We have a form that lets people input html formatted text and that input is then displayed elsewhere on the webpage.
Due to layout constraints the input may not be longer than X lines. There is no preview of the edited text in the webpage. Input upon submit is immediately published. (Short Explanation why I cannot fix the layout: the text in question is displayed as an overlay above an image. The overlay has about the size of the image and that is fixed. The text should be completely visible inside that overlay and should not spill over.)
I am being asked to implement something to keep people from entering too much text.
My first try was going for “maxLength” but goes wrong because of the possibility html formatting of the input.
Besides the obvious two 1. expecting users to be smart and/or 2. implementing a preview method, how else could we possibly solve this?
I am out of ideas, I’ll also accept an explanation why it is impossible
Technology used: java, wicket 1.4.x
I’m not a web-development expert so this may not be a precise enough answer.

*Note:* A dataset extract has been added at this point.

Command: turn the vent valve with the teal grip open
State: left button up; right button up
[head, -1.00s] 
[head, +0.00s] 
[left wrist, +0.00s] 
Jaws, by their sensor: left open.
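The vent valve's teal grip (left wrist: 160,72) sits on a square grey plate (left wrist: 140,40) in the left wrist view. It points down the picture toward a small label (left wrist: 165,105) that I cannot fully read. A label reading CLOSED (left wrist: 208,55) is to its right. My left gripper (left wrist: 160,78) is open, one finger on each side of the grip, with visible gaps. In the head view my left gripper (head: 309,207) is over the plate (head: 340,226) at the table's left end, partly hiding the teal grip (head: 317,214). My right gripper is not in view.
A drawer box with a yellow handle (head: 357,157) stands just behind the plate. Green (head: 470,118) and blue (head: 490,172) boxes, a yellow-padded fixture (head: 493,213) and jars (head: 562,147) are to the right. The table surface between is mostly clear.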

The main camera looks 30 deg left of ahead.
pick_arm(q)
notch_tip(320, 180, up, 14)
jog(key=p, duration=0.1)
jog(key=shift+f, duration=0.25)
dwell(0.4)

Using javascript you can get the effective size of an HTML element once it has been rendered in the browser. Thus, one solution could be to render the page server-side, and check whether the result exceeds the size you expect.

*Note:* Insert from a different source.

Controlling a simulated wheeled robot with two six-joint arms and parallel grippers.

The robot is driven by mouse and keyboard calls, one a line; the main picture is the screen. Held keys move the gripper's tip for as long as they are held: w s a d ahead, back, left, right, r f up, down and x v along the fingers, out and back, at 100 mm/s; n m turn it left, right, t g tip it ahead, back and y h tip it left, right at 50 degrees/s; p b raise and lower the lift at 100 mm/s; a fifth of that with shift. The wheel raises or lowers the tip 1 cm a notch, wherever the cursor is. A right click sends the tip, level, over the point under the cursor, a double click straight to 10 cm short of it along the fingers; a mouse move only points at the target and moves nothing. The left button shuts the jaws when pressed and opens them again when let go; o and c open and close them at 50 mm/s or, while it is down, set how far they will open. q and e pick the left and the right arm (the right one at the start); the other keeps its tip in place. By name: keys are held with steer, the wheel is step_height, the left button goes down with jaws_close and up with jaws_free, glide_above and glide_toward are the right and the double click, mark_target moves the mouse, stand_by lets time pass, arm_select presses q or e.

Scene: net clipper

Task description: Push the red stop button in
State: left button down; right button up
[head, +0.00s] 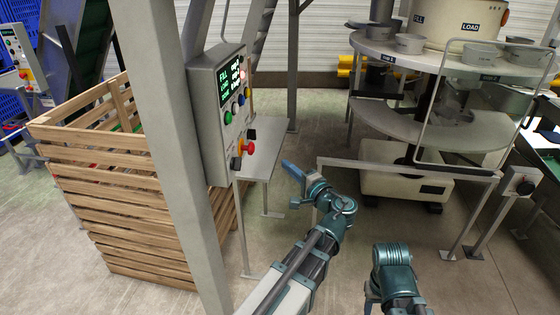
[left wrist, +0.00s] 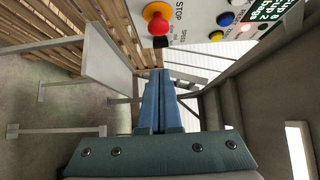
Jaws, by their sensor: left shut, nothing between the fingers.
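The red stop button (head: 247,147) sits low on the face of the grey control panel (head: 207,110), on a yellow ring. In the left wrist view the red stop button (left wrist: 157,25) is at the top, beside the printed word STOP. My left gripper (head: 288,167) is shut and empty, in the air to the right of the panel and a little lower than the button. In the left wrist view its blue fingers (left wrist: 160,75) lie together, their tips below the button in the picture and apart from it. My right gripper is out of view; only part of that arm shows.
A grey post (head: 180,150) stands beside the panel, with a slatted wooden crate (head: 110,190) at its left. A round filling machine (head: 430,130) stands at right. Green, blue and black controls share the panel.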

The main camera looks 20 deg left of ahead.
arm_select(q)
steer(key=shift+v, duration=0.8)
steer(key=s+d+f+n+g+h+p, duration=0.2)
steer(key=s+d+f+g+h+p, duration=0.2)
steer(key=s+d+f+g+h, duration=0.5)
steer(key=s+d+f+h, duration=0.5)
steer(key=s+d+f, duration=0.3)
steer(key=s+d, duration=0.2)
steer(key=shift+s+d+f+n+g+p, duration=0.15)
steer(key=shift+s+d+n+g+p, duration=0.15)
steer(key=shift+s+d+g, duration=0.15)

This may not guarantee a correct result however because the server may render the page differently than the client. You could also always accept the input, then when the client renders the page, have a snippet of javascript that checks (client-side this time) whether the rendered result is okay. If it isn’t, then let javascript redirect the client to an error page so that it can edit his input.
What I’d do however is to change the layout so that nothing breaks if the user enters too much text. Using the CSS overflow property could be a start. You could also implement better solutions in javascript such as dynamically changing the text size until it fits the size you want.